4−1−4−1は、今の選手陣容にマッチしない!【島崎英純】2017Jリーグ第27節・サガン鳥栖戦レビュー

安易な先制失点

 失点が拙すぎる。試合開始僅か1分、中盤でMF小野裕二が左前方へフィードボールを送ると、FW田川亨介が浦和バックライン裏へ抜け出して鮮やかな左足シュートを突き刺した。浦和レッズは中盤でのプレスが緩い中で安易にディフェンスラインを上げ、サイドバックの森脇良太が高い位置を取ったことで生まれたスペースを田川に突かれて失点した。

 浦和は守備から攻撃、ポジティブトランジションへ移るスピードが速いと言われてきた。その最たるものが槙野智章、森脇良太の両サイドバック(かつてはストッパー)が攻撃参加するアクションだ。しかし今は、その判断が蛮勇になっている。陣形が整わず、前線プレスが緩い中でアグレッシブなトランスフォームをすればチームバランスを崩す。そのリスクを身を持って知ってきたはずの浦和は、今ここに至ってもチーム戦術、プレー思考を修正できない。 

 試合開始直後に失点するハンディは計り知れない。鳥栖はただでさえアウェーで専守防衛に努めようと思っていたはずで、マッシモ・フィッカデンティ監督はFWビクトル・イバルボを最前線に置く4-5-1で自陣スペースを埋める策に出た。4バックは自陣ペナルティエリアの幅を守り、中盤はアンカーの高橋義希、インサイドハーフの福田晃斗と原川力に加えて、FWの田川とトップ下に入ると目されたMF小野裕二を左右に配備して中盤に厚みを加えた。こうなると浦和はボールを持たされる形で遅攻で崩すしかない。しかし前半の浦和は鳥栖守備陣の中央エリアの堅牢ぶりに恐れをなしたのか、果敢な縦パスを控えて足下への横パスを繰り返した。

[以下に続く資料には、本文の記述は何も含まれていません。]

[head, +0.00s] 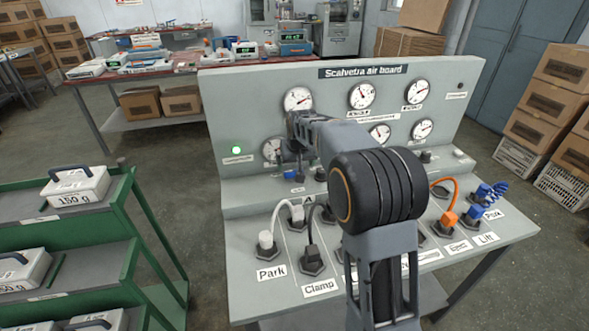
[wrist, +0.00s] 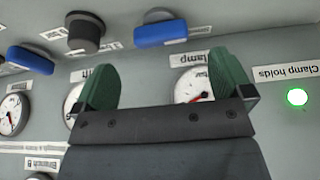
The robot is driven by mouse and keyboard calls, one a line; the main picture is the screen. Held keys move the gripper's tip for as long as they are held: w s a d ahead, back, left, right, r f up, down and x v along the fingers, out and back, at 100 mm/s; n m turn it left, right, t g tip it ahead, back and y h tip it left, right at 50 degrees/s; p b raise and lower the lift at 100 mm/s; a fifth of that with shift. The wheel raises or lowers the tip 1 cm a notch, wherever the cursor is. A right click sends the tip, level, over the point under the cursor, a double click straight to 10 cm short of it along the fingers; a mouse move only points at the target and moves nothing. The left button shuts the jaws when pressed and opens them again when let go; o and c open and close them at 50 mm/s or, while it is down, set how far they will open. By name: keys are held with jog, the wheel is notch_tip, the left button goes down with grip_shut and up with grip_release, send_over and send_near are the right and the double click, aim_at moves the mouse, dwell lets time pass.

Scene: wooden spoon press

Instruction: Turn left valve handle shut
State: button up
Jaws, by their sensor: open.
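The left valve handle is a blue bar lying roughly crosswise on the board's upright face. It shows in the wrist view (wrist: 165,33), beyond and between my fingertips, and in the head view as a small blue piece (head: 289,174) below my gripper. My gripper (wrist: 165,78) is open and empty, its green finger pads apart, and the handle is not between them. In the head view my arm hides much of the gripper and the board's middle. The wrist picture is upside down.
The grey air board (head: 345,85) carries several gauges and a lit green lamp (head: 236,150). A black knob (wrist: 86,33) and a second blue handle (wrist: 30,59) sit beside the left handle. Plugs and hoses, including a white plug (head: 265,243), stand on the sloped front. A green rack (head: 120,200) is at left.

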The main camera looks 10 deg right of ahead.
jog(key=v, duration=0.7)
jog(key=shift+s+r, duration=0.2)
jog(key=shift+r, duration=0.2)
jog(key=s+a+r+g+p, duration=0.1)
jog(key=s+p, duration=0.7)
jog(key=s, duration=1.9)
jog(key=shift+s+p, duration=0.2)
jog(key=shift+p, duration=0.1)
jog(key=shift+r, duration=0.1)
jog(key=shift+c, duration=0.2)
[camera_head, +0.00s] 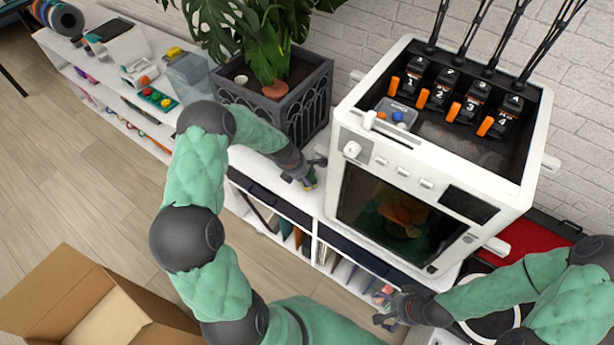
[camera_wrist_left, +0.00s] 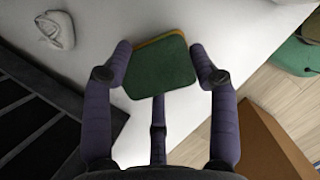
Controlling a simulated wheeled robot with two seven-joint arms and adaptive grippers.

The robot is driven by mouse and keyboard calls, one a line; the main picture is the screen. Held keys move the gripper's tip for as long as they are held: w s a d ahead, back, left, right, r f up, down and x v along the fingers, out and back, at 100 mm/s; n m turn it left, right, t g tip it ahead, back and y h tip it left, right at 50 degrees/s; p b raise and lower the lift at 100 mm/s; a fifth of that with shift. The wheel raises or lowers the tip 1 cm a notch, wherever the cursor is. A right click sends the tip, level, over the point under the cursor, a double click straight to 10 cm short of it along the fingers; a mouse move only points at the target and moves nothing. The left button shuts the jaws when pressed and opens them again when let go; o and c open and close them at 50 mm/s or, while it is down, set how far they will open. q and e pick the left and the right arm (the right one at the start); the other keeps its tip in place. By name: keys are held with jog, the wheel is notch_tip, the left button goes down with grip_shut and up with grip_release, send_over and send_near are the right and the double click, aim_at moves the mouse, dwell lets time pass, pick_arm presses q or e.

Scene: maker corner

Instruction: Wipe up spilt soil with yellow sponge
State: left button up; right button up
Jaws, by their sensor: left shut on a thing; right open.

 気になるのは、堀孝史監督が4-1-4-1を採用してからのサイドアタックの希薄さだ。この日ウイングを務めた右・駒井善成、左・高木俊幸はボールを受けた時点で複数の敵に囲まれ、ほとんど1対1の状況に持ち込めなかった。もちろん鳥栖が入念な守備組織を形成していた影響もあるだろうが、今試合に限らず、浦和のサイドチェンジ、サイドアタックは以前に比べて形骸化している。これではドリブルでの単騎突破に優れる駒井などは持ち味を発揮できる余地もなく、人垣の中で途方に暮れるしかなくなる。

 堀監督が実行している戦術では攻撃時に以前の3-4-2-1から可変するシステムと同じポジショニングを選手に取らせているはずだが、一体何が変わってしまったのだろうと考えた。ひとつ指摘するならば、中央でのコンビネーションプレーが減り、相手を中央に集約させる作業が無くなってしまったために相手守備網を左右に揺さぶれないのかもしれない。思えば前任のミハイロ・ペトロヴィッチ監督は如何に相手の守備を崩すかを目指す上で、自らがリスクを冒すことの重要性を認識していた指揮官だった。しかし今季は大量失点の惨状に直面し、指揮官が交代して新体制が生まれてからは守備への意識付けがファースト・プライオリティになった。その結果、挑戦的なアクションが影を潜め、今のチームはいたってノーマルなチームスタイルへと落ち着いたのかもしれない。